Single out the lines that include the word "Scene". Copy them.

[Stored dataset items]
— Start —

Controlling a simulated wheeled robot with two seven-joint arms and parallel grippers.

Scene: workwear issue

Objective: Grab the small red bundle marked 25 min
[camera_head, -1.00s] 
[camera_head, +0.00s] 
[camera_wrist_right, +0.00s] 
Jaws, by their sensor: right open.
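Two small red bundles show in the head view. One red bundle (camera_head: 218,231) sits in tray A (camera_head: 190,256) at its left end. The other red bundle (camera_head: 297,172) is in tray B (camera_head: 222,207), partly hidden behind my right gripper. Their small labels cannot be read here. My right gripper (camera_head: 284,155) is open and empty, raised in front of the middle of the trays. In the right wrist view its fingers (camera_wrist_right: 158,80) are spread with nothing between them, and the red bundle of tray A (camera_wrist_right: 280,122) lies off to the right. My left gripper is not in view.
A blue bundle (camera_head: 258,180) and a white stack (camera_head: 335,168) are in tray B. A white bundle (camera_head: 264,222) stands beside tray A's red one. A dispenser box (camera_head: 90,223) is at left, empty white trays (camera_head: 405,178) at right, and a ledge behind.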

— End —
— Start —

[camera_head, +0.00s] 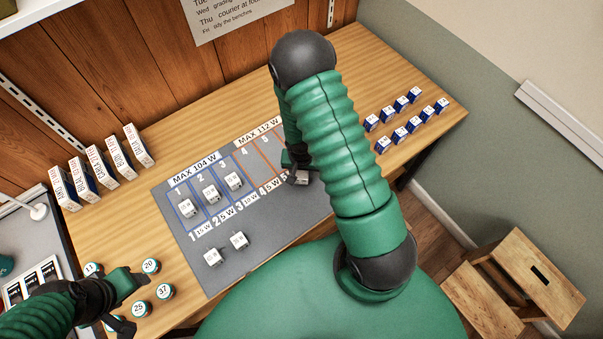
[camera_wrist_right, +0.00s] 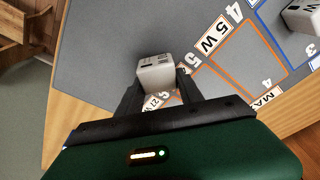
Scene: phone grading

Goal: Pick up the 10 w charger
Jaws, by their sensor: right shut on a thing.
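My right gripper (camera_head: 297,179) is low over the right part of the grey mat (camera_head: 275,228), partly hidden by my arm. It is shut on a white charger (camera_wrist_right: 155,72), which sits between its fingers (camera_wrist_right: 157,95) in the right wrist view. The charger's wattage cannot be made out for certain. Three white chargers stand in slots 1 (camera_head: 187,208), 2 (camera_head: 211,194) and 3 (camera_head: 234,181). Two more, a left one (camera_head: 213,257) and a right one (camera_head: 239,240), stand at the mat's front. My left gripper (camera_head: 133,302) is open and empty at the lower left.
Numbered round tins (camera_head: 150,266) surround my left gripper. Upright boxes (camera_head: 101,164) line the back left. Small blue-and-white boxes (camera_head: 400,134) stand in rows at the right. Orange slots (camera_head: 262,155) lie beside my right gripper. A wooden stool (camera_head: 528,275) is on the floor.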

— End —

▶ Answer in full
Scene: workwear issue
Scene: phone grading

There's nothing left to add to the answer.